Start Input rows
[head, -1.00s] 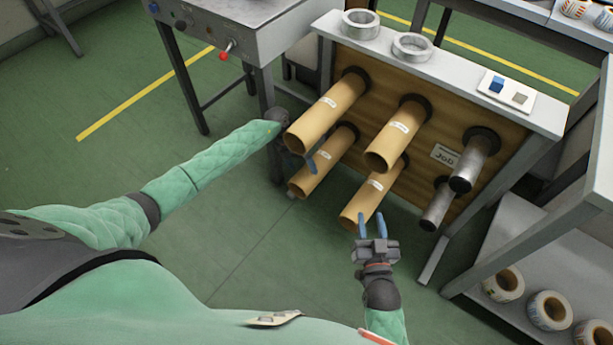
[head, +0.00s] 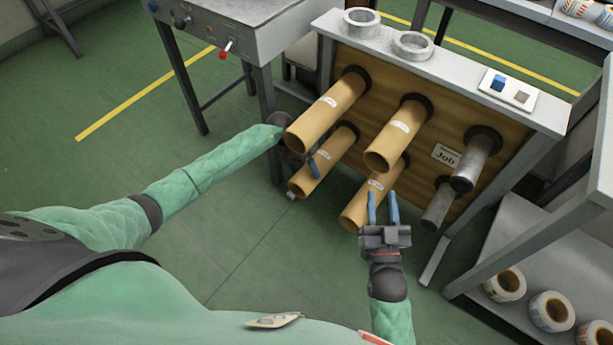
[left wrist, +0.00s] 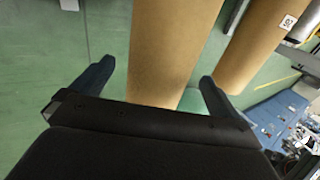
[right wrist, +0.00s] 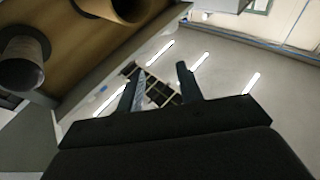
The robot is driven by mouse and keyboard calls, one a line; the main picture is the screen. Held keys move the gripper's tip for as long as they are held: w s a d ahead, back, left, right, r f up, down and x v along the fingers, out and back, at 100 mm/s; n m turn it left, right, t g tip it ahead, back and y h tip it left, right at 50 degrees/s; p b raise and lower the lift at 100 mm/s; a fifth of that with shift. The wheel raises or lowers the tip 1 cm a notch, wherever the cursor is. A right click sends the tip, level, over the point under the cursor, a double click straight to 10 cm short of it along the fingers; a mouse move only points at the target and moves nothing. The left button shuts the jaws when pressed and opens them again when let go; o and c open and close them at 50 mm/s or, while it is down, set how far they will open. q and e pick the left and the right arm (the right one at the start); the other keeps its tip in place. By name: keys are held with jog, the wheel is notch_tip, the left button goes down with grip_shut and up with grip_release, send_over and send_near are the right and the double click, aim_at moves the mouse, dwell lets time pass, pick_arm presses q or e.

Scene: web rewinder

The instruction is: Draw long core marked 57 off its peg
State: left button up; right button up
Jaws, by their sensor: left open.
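Several brown cardboard cores sit on pegs on a wooden board: upper left (head: 328,112), upper right (head: 398,134), lower left (head: 323,161) and lower right (head: 374,198). Their white labels are too small to read in the head view, so I cannot tell which is marked 57. My left gripper (head: 303,163) is partly hidden behind the upper left core, by the lower left core. In the left wrist view its fingers (left wrist: 150,85) are open with a core (left wrist: 170,50) between them. My right gripper (head: 384,208) is open and empty in front of the lower right core.
Two bare metal pegs, upper (head: 470,165) and lower (head: 440,205), stick out at the right by a "Job" sign (head: 446,154). Metal rings (head: 412,45) lie on the rack top. A grey shelf (head: 520,250) with label rolls stands at right. Floor at left is clear.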

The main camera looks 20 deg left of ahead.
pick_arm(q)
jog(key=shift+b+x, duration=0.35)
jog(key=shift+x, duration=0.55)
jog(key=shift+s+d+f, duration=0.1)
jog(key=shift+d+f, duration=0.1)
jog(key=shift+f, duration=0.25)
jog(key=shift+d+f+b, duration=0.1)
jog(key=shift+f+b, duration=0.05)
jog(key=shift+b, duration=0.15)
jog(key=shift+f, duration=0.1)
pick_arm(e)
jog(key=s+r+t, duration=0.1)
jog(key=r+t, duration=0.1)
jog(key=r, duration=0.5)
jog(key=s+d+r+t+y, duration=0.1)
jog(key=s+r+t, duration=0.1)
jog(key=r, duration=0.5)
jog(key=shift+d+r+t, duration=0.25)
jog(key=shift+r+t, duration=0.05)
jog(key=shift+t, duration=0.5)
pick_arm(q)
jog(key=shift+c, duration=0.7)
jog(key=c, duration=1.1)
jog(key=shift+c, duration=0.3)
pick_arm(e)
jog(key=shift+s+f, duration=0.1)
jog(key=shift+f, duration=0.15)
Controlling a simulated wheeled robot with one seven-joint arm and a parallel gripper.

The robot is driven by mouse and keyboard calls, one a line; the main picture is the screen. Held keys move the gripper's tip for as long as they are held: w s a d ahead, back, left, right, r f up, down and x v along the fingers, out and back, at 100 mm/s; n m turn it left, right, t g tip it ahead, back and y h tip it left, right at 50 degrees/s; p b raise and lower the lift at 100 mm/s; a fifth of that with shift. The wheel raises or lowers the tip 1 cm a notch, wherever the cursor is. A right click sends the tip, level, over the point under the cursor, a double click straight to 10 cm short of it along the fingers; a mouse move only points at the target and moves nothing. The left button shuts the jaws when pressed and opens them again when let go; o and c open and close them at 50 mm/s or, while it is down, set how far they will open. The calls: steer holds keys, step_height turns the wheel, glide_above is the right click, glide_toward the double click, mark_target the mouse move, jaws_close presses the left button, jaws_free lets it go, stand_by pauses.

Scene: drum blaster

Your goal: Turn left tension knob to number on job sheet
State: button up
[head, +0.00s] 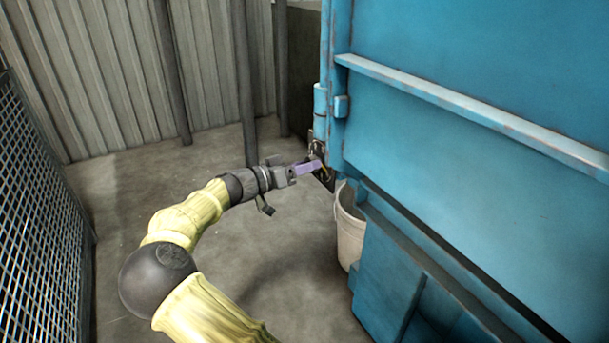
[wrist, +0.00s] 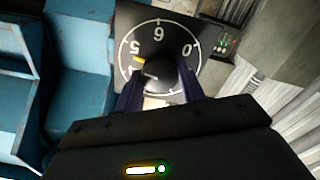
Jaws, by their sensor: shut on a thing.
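In the wrist view, the tension knob (wrist: 157,70) is a dark round knob in the middle of a black dial plate (wrist: 130,18) with white numerals and tick marks. The numerals look turned over; I make out a 5, a 0 and one that reads as 6 or an inverted 9. A yellow mark lies at the knob's left, near the 5. My gripper (wrist: 160,84) has its dark purple fingers on both sides of the knob, shut on it. In the head view, my gripper (head: 314,164) reaches the blue machine's left edge. The knob is hidden there. I see no job sheet.
The blue machine (head: 450,130) fills the right side, with a pale bin (head: 349,228) below its edge. A small panel with green lights (wrist: 226,42) is beside the dial. A mesh fence (head: 40,210) stands at left. The concrete floor between is clear.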

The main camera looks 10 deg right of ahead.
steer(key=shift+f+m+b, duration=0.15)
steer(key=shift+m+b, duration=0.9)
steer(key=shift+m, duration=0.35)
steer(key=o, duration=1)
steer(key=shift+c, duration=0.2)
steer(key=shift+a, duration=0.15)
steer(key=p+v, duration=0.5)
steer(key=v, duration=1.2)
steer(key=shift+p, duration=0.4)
End Input rows
--- What is needed ---
Quote each entry above verbatim and drop the pictures.

--- Exercise answer ---
[head, -1.00s] 
[head, +0.00s] 
[left wrist, +0.00s] 
[right wrist, +0.00s] 
The robot is driven by mouse and keyboard calls, one a line; the main picture is the screen. Held keys move the gripper's tip for as long as they are held: w s a d ahead, back, left, right, r f up, down and x v along the fingers, out and back, at 100 mm/s; n m turn it left, right, t g tip it ahead, back and y h tip it left, right at 50 degrees/s; p b raise and lower the lift at 100 mm/s; a fifth of that with shift. The wheel raises or lowers the tip 1 cm a notch, wherever the cursor is. A right click sends the tip, level, over the point under the cursor, a double click straight to 10 cm short of it along the fingers; a mouse move only points at the target and moves nothing. The left button shuts the jaws when pressed and opens them again when let go; o and c open and close them at 50 mm/s or, while it is down, set how far they will open. q and e pick the left and the right arm (the right one at the start); the other keeps its tip in place. By name: keys are held with jog, the wheel is notch_tip, the left button goes down with grip_shut and up with grip_release, send_over and send_near are the right and the double click, aim_at moves the mouse, dwell lets time pass, pick_arm presses q or e.

Scene: web rewinder

The instruction is: Draw long core marked 57 off its peg
State: left button up; right button up
Jaws, by their sensor: left open.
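Several brown cardboard cores sit on pegs on a wooden board: upper left (head: 328,112), upper right (head: 398,134), lower left (head: 323,161) and lower right (head: 374,198). Their white labels are too small to read in the head view, so I cannot tell which is marked 57. My left gripper (head: 303,163) is partly hidden behind the upper left core, by the lower left core. In the left wrist view its fingers (left wrist: 150,85) are open with a core (left wrist: 170,50) between them. My right gripper (head: 384,208) is open and empty in front of the lower right core.
Two bare metal pegs, upper (head: 470,165) and lower (head: 440,205), stick out at the right by a "Job" sign (head: 446,154). Metal rings (head: 412,45) lie on the rack top. A grey shelf (head: 520,250) with label rolls stands at right. Floor at left is clear.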

The main camera looks 20 deg left of ahead.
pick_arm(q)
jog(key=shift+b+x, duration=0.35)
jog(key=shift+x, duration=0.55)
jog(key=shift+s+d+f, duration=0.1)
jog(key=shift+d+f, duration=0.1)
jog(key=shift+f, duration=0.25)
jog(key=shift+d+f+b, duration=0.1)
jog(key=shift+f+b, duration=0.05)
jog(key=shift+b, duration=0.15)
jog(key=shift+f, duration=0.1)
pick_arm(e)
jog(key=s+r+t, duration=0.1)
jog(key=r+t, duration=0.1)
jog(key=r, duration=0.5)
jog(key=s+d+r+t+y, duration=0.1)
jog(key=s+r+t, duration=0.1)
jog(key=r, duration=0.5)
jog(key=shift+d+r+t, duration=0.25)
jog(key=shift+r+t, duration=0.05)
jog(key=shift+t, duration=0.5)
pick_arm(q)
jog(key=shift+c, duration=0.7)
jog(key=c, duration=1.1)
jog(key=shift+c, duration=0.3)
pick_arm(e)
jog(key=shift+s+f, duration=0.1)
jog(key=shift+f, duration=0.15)
Controlling a simulated wheeled robot with one seven-joint arm and a parallel gripper.

The robot is driven by mouse and keyboard calls, one a line; the main picture is the screen. Held keys move the gripper's tip for as long as they are held: w s a d ahead, back, left, right, r f up, down and x v along the fingers, out and back, at 100 mm/s; n m turn it left, right, t g tip it ahead, back and y h tip it left, right at 50 degrees/s; p b raise and lower the lift at 100 mm/s; a fifth of that with shift. The wheel raises or lowers the tip 1 cm a notch, wherever the cursor is. A right click sends the tip, level, over the point under the cursor, a double click straight to 10 cm short of it along the fingers; a mouse move only points at the target and moves nothing. The left button shuts the jaws when pressed and opens them again when let go; o and c open and close them at 50 mm/s or, while it is down, set how far they will open. The calls: steer holds keys, step_height turns the wheel, glide_above is the right click, glide_toward the double click, mark_target the mouse move, jaws_close presses the left button, jaws_free lets it go, stand_by pauses.

Scene: drum blaster

Your goal: Turn left tension knob to number on job sheet
State: button up
[head, +0.00s] 
[wrist, +0.00s] 
Jaws, by their sensor: shut on a thing.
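In the wrist view, the tension knob (wrist: 157,70) is a dark round knob in the middle of a black dial plate (wrist: 130,18) with white numerals and tick marks. The numerals look turned over; I make out a 5, a 0 and one that reads as 6 or an inverted 9. A yellow mark lies at the knob's left, near the 5. My gripper (wrist: 160,84) has its dark purple fingers on both sides of the knob, shut on it. In the head view, my gripper (head: 314,164) reaches the blue machine's left edge. The knob is hidden there. I see no job sheet.
The blue machine (head: 450,130) fills the right side, with a pale bin (head: 349,228) below its edge. A small panel with green lights (wrist: 226,42) is beside the dial. A mesh fence (head: 40,210) stands at left. The concrete floor between is clear.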

The main camera looks 10 deg right of ahead.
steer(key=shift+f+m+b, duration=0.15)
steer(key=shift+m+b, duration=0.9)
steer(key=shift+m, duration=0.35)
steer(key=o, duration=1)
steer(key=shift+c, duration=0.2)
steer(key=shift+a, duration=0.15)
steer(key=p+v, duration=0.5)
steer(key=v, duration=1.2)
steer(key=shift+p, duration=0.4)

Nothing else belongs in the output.